EXERCISE TASK:
Filter the records for lines holding the string "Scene".

Stored records:
━━━━━━━━
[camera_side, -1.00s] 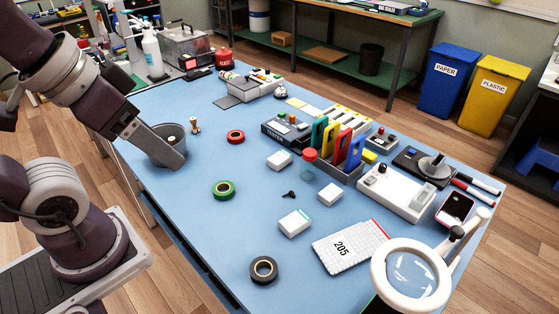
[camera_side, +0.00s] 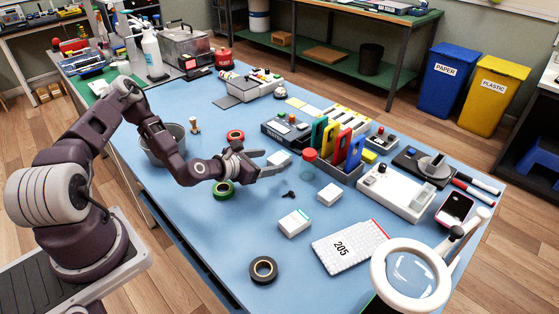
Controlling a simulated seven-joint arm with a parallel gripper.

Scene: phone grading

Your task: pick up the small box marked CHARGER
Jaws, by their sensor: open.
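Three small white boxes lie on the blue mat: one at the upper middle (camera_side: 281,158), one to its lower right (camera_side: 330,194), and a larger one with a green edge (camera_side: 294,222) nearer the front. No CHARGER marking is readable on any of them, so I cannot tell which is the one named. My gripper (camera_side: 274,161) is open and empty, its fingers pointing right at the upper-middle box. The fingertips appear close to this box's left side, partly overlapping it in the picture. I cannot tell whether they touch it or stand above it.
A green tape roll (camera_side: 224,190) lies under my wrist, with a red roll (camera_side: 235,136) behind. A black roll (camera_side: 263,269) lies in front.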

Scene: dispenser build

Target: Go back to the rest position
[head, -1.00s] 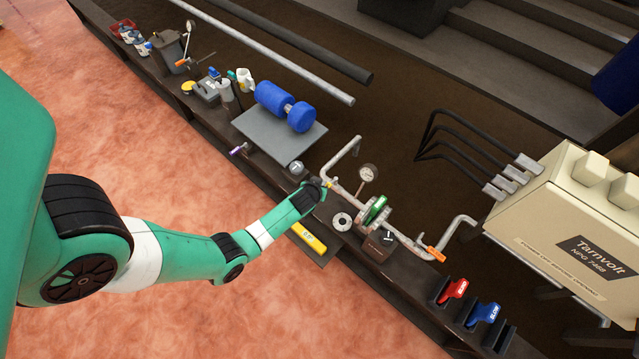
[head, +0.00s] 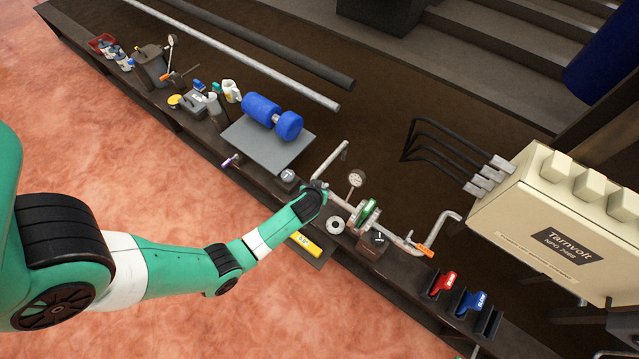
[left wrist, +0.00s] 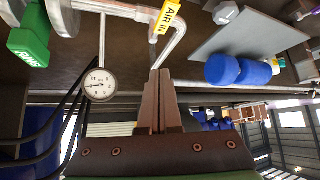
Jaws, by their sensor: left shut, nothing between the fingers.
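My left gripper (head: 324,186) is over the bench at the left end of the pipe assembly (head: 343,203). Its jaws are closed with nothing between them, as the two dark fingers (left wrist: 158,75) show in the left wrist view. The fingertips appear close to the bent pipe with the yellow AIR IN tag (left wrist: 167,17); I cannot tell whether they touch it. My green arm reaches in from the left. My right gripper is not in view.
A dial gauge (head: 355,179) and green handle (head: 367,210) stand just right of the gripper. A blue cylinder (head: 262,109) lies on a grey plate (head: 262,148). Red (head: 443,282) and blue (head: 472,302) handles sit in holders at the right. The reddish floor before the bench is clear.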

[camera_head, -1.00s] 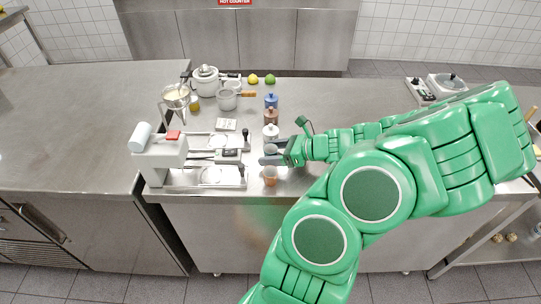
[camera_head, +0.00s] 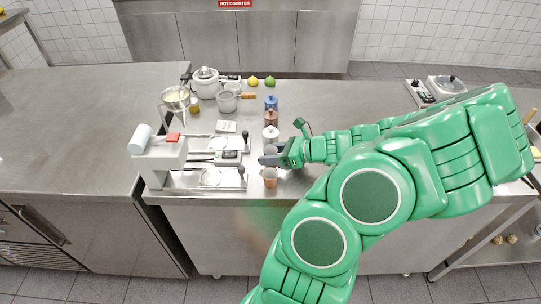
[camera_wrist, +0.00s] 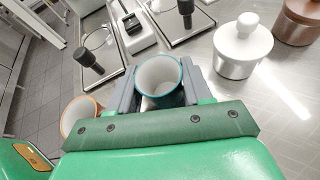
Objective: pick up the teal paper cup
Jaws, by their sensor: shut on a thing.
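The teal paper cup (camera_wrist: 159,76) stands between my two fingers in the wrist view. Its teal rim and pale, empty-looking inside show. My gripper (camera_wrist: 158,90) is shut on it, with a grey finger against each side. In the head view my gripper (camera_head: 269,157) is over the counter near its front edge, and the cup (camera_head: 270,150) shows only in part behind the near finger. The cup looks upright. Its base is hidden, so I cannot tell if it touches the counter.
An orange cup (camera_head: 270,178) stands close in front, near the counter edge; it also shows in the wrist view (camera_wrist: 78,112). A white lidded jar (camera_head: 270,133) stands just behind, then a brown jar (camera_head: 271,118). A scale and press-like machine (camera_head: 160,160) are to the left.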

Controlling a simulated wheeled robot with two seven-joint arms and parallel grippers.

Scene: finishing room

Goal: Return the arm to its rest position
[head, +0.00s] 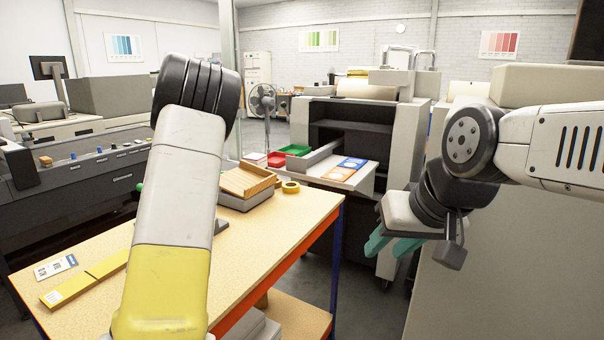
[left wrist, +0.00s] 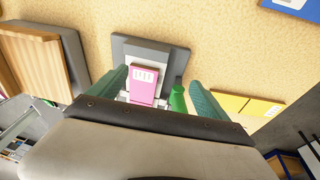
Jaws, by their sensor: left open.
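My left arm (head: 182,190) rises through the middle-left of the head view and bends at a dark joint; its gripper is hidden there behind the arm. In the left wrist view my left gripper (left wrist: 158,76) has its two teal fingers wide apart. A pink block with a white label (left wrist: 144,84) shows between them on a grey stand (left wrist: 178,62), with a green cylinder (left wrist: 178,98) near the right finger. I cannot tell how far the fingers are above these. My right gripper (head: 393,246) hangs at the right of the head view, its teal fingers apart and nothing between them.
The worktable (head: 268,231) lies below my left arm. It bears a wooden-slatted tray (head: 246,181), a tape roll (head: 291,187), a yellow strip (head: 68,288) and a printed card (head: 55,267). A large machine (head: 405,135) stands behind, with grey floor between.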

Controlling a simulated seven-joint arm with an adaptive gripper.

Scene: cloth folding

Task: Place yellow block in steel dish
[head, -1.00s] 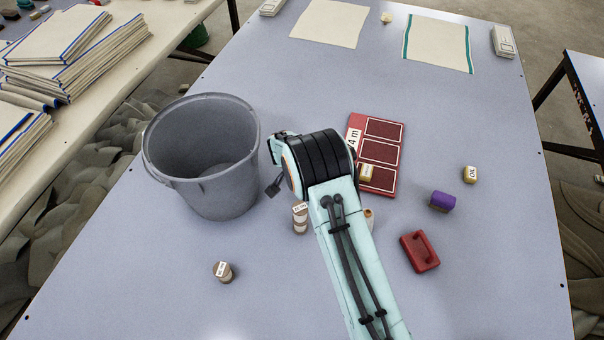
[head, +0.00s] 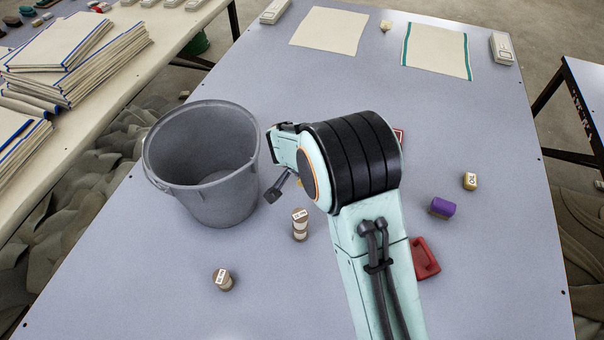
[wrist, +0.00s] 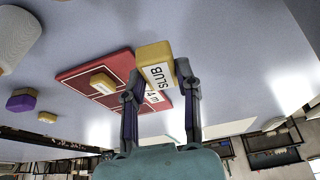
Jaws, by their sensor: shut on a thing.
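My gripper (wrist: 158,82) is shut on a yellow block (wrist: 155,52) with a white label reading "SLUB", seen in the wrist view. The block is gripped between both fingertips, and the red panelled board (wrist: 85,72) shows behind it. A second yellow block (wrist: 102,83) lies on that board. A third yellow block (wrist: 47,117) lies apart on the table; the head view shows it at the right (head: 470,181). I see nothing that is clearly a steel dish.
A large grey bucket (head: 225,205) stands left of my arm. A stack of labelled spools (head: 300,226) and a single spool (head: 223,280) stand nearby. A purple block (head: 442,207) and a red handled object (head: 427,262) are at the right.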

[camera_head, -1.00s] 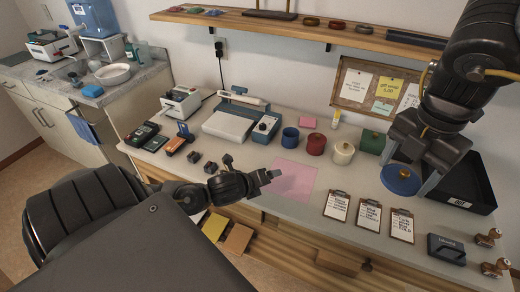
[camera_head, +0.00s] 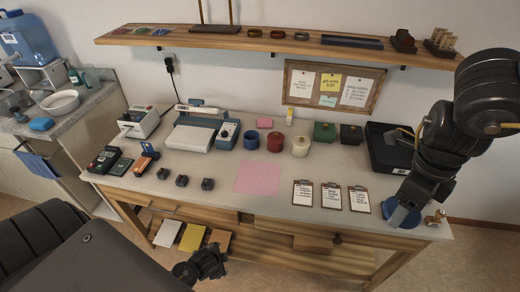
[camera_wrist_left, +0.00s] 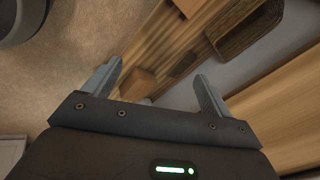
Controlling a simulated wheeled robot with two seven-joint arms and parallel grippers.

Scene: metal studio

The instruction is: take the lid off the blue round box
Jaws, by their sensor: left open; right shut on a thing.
━━━━━━━━
THE COMPLETED TASK:
Scene: phone grading
Scene: dispenser build
Scene: finishing room
Scene: cloth folding
Scene: metal studio

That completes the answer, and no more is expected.